Insigne was their No. 1 target in board meetings when laying out this plan, and talks progressed over weeks and months via intermediaries and his camp.

“Having a world-class player, we needed to make a financial commitment as part of a bigger piece of the puzzle on what we felt was going to be exciting for our fans, exciting for this community and have a commercial factor such that we can build our business around,” Manning said.
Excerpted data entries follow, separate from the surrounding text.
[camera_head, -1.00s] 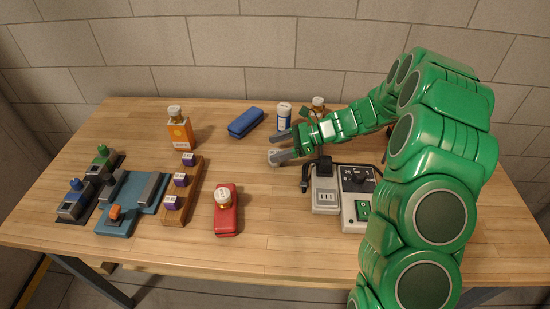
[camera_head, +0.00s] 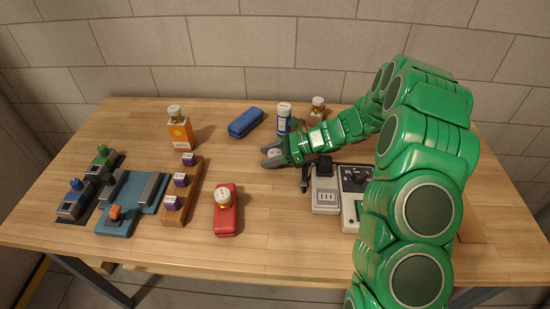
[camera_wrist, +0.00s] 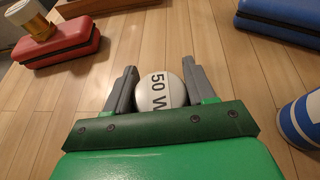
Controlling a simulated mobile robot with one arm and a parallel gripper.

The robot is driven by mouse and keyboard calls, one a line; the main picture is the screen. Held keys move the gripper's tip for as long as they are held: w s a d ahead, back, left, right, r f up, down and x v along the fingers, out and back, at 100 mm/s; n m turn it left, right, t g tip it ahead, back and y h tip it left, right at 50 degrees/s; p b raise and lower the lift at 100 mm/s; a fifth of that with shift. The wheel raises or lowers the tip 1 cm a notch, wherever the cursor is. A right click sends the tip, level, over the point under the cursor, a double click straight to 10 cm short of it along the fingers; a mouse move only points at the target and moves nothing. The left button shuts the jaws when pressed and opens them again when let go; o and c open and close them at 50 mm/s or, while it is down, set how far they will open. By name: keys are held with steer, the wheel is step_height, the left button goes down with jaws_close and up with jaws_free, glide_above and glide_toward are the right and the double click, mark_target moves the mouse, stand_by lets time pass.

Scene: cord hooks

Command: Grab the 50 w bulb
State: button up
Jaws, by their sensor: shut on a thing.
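The white 50 W bulb (camera_wrist: 160,90) shows in the wrist view between the two grey fingers, with its "50 W" print facing the camera. My gripper (camera_head: 268,157) is shut on the bulb, low over the wooden table near its middle. In the wrist view my gripper (camera_wrist: 158,80) has a finger on each side of the bulb. The lower part of the bulb is hidden behind the green gripper body. In the head view only a small part of the bulb (camera_head: 274,153) shows between the fingers.
A white-and-blue bottle (camera_head: 284,118) and an amber jar (camera_head: 317,110) stand behind my gripper. A blue case (camera_head: 245,122) lies behind it to the left. A red case (camera_head: 226,222) with a gold-based bulb (camera_head: 222,197) lies in front. A grey switch box (camera_head: 325,197) is at right.

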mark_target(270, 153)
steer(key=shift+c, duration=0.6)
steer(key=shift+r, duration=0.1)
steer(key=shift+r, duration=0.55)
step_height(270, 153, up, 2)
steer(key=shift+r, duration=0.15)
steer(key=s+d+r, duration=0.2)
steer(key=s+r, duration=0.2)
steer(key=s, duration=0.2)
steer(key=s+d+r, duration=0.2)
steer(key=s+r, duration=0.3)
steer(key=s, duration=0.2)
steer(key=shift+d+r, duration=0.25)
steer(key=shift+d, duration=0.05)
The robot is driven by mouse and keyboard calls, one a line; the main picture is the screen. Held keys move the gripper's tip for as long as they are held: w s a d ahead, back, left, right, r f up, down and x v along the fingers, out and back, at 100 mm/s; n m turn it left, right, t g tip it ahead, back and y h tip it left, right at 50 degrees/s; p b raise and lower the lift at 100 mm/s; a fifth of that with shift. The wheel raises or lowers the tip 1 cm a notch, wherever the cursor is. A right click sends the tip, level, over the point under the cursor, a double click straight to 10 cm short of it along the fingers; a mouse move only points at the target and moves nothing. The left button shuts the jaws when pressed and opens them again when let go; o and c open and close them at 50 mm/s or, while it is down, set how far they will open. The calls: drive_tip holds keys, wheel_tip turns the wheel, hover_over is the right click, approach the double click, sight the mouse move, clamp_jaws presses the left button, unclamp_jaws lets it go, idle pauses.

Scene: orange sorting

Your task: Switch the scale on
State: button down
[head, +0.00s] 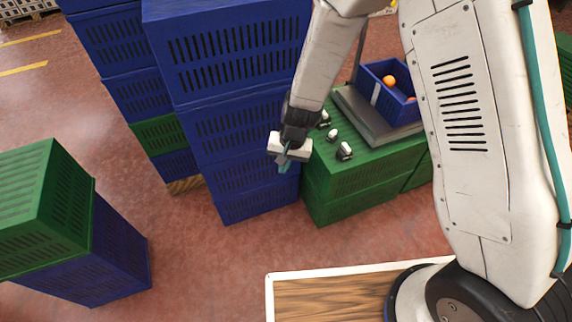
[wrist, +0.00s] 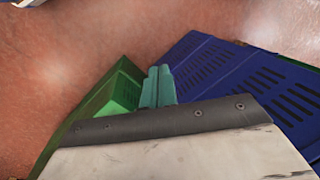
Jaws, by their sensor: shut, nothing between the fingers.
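The scale (head: 360,118) is a grey platform on green crates at the upper middle of the head view, partly hidden by my arm. A blue crate (head: 374,76) with oranges in it stands on the scale. I cannot make out a switch on the scale. My gripper (head: 285,167) hangs left of the green crates, apart from the scale, in front of the blue crate stack. In the wrist view its teal fingers (wrist: 158,86) are together with nothing between them.
Small white-and-black items (head: 345,151) lie on the green crates (head: 325,185) in front of the scale. A tall blue crate stack (head: 235,150) stands close behind my gripper. Another green-and-blue stack (head: 95,255) is at the lower left. Open red floor (head: 200,265) lies between.

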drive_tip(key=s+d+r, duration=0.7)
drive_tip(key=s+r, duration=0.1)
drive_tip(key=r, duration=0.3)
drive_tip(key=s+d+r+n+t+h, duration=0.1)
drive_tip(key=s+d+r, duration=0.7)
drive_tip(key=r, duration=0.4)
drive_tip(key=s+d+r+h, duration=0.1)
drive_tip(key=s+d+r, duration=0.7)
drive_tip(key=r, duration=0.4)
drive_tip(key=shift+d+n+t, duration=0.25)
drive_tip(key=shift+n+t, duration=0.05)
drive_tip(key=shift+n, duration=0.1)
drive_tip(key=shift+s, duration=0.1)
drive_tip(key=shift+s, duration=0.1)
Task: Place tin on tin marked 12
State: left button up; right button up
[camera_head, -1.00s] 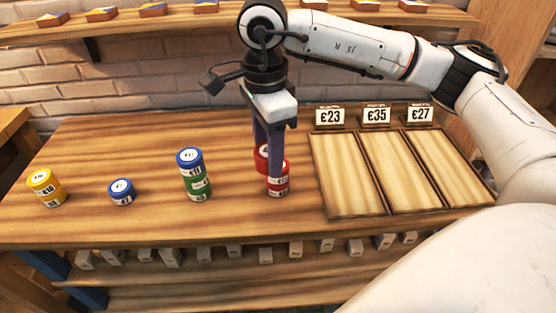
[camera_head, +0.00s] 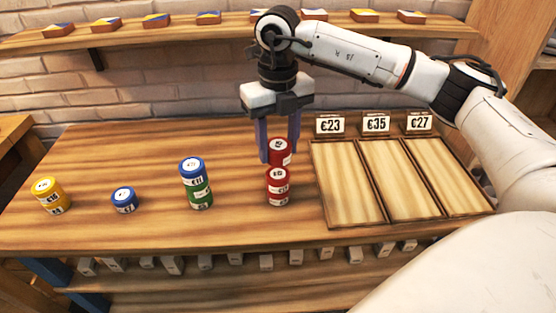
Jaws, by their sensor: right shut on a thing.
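My right gripper (camera_head: 279,146) is shut on a red tin (camera_head: 280,152) with a white top, one finger on either side of it. The held tin appears just behind and above a short red stack (camera_head: 277,187) with white labels; I cannot tell whether they touch. A blue tin on a green one forms a stack (camera_head: 196,184) to the left. A low blue tin (camera_head: 124,200) and a yellow stack (camera_head: 51,196) stand further left. The numbers on the tins are too small to read surely. My left gripper is not in view.
A wooden tray (camera_head: 345,180) with three empty compartments is at the right, with price signs (camera_head: 330,125) behind it. A shelf (camera_head: 220,22) with small painted pieces runs along the brick wall. Several pale blocks (camera_head: 172,265) sit below the tabletop's front edge.

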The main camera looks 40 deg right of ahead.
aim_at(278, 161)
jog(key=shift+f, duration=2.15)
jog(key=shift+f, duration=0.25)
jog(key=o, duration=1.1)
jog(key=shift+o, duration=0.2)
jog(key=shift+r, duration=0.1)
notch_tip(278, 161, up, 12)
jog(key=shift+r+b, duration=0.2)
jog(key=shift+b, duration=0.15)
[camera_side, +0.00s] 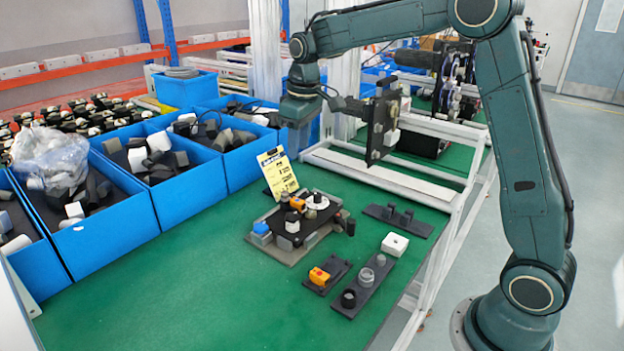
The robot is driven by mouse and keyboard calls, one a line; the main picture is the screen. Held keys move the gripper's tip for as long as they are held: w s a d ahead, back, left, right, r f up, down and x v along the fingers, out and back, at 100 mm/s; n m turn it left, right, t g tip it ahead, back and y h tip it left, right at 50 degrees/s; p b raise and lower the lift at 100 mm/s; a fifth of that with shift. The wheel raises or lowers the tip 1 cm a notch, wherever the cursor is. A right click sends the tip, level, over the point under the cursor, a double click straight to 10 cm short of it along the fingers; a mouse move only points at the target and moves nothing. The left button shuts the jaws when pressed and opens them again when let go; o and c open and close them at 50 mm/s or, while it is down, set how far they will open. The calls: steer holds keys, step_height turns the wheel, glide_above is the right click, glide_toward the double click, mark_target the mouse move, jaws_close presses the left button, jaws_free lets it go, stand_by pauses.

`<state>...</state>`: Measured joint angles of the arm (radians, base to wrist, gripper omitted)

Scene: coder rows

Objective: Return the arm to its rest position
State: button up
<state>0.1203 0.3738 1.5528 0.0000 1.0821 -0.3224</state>
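My arm is green and arches over the table from its base at the lower right. My gripper (297,148) hangs pointing down at the upper middle, above the back of the green table (200,290), near the yellow label card (278,172). Its fingertips are small and blend with the blue bins behind, so I cannot tell whether they are open or shut. No held object can be made out. A dark bracket (378,125) with white parts sticks out to the right of the wrist.
A fixture plate (280,250) with small parts stands below the gripper. Blue bins (110,240) of parts line the left. A white frame (380,178) borders the back right. The front table is clear.

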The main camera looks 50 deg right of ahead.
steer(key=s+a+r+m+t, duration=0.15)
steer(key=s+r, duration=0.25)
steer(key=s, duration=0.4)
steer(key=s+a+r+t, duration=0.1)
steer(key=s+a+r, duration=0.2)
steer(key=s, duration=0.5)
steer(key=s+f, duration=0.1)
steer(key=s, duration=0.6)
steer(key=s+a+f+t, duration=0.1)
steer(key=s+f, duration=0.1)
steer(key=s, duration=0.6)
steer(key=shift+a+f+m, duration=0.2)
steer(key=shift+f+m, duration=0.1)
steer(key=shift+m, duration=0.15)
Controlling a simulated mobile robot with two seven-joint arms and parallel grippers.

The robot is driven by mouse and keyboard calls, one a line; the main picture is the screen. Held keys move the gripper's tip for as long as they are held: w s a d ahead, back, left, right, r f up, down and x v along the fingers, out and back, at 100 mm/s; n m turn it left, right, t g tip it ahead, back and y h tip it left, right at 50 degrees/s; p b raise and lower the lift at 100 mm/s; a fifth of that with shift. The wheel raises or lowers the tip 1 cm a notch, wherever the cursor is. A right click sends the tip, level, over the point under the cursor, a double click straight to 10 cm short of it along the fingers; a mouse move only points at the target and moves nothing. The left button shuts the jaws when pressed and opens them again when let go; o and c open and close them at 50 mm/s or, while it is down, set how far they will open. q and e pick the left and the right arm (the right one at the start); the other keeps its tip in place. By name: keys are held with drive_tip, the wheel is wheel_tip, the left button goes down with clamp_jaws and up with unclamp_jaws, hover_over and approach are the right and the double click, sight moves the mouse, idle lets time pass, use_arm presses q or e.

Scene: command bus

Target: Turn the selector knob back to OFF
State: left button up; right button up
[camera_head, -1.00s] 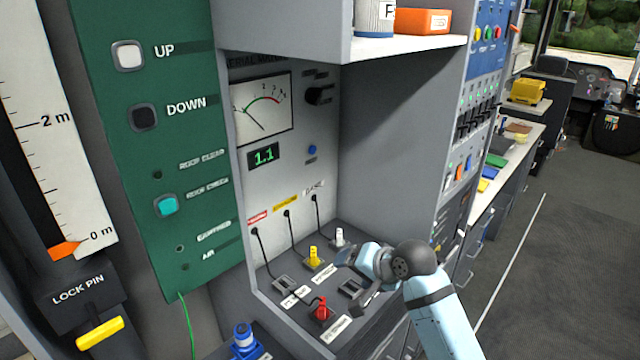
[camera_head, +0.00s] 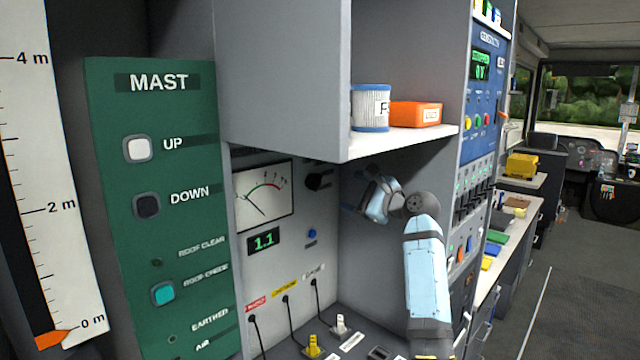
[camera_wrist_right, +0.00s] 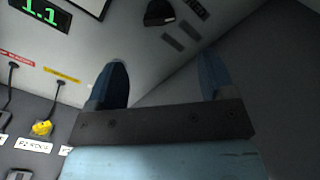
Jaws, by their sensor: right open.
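The selector knob (camera_head: 319,181) is a small black knob at the upper right of the grey meter panel, just under the overhead shelf. It also shows at the top of the right wrist view (camera_wrist_right: 158,13); its label is too small to read. My right gripper (camera_head: 352,196) is to the right of the knob, apart from it, inside the recess. In the right wrist view its two blue fingers (camera_wrist_right: 162,80) are spread with nothing between them, and the knob lies beyond them. My left gripper is not in view.
A dial meter (camera_head: 264,194) and a green 1.1 display (camera_head: 264,241) are left of the knob. Cables and plugs, including a yellow plug (camera_head: 313,346), lie below.

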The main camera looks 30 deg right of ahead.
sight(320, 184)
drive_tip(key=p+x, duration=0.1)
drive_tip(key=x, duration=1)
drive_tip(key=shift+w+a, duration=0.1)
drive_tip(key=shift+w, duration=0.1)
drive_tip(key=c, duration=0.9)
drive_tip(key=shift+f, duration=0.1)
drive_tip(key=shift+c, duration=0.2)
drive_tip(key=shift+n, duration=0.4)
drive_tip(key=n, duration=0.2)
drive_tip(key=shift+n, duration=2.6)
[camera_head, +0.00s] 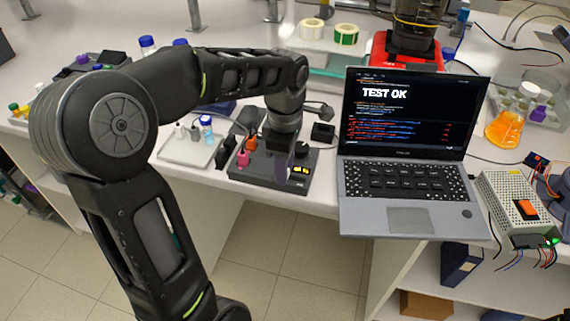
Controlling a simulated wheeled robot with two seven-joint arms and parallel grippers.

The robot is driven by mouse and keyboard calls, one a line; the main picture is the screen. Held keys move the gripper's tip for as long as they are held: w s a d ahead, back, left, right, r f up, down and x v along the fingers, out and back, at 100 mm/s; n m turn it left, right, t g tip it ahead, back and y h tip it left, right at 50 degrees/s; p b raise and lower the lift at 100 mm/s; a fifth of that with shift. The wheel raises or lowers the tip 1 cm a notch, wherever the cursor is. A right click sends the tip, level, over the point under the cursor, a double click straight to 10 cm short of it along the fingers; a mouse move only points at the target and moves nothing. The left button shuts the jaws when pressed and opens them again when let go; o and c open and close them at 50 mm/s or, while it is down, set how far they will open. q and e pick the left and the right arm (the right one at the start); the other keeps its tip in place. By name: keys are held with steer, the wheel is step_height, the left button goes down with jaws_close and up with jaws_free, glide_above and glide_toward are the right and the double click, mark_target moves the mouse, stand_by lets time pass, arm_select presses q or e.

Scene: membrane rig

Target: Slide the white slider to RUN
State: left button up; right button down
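The membrane rig appears to be a dark box (293,186) on the bench, left of the laptop. It carries an orange part (251,143), a pink part (243,158) and a small lit yellow display (300,170). My left arm comes in from the left, and its gripper (278,166) points down over the middle of the box. The fingers are small and dark, so I cannot tell their opening or whether they touch anything. I cannot make out the white slider; the gripper may hide it. My right gripper is not in view.
An open laptop (411,217) showing "TEST OK" stands close to the right of the box. A white tray (175,152) with small bottles lies to the left. A power supply (507,200) with wires sits at the far right. The bench's front edge is just before the box.

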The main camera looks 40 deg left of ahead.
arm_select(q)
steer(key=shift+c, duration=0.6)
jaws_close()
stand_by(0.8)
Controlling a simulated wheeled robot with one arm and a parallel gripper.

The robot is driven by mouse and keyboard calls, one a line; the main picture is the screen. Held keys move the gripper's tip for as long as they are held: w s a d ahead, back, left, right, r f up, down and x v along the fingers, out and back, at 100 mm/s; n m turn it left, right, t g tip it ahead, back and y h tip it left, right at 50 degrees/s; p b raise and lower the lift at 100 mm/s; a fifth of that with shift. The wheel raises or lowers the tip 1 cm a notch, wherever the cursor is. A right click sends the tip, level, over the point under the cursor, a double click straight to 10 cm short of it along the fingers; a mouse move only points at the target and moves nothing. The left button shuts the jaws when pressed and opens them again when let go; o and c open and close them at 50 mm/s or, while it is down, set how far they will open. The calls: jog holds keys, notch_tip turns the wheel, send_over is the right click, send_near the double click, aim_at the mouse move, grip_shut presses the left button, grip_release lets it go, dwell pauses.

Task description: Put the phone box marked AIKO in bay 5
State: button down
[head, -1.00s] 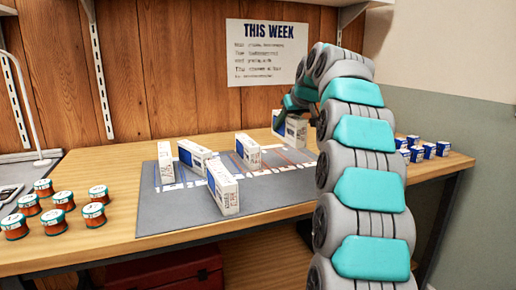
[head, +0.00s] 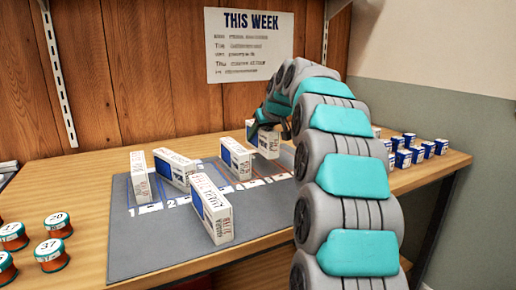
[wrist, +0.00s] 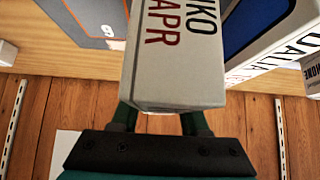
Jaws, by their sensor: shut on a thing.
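My gripper (head: 268,122) is shut on a white phone box (head: 264,142) over the back right of the grey mat (head: 150,250). In the wrist view, the held box (wrist: 178,65) shows "KO" and "APR", so it appears to be the AIKO box; its first letters are cut off. The gripper fingers (wrist: 160,118) are partly hidden behind it. The mat has numbered bays along its front line; bay 5 (head: 262,182) lies below and in front of the held box. I cannot tell whether the box touches the mat.
A phone box marked DALIA (wrist: 275,45) stands close beside the held one in the wrist view. Other boxes stand at the left (head: 140,178), next to it (head: 176,170), mid-mat (head: 235,158) and at the front (head: 212,208). Jars (head: 52,252) and small blue boxes (head: 415,153) flank the mat.

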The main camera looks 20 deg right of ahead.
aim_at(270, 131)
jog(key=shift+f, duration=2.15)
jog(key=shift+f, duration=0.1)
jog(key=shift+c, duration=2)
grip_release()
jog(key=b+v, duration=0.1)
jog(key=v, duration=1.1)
“We're very comfortable with the level of commitment we've made to Lorenzo and we're very comfortable with our ability to take the commercial value out of what he's going to bring to our team and continue to grow our club. It is part of an overall budget that we have made these types of commitments in the past when you pull them all together.”

What's next?

Manning also assured Toronto will be roster compliant when Insigne joins in July, with their three Designated Player spots currently held by midfielder Alejandro Pozuelo, winger Yeferson Soteldo and forward Jozy Altidore. The latter two have been linked with outgoing moves, and Manning said time is on their side as transactions formalize as the 2022 MLS season nears.

Amid each layer, a message emerges: Toronto are intent on reclaiming their place in the MLS pecking order. Insigne, arriving on a free transfer, will pave their next chapter.

“Lorenzo is a player that still wants to play at a very high level, and I think our ambition as a North American club appealed to him in this journey of his coming overseas, that we are a club that still takes its football very seriously,” Manning said. “We will surround him with players that not only will he make better, but also will help form a championship club.”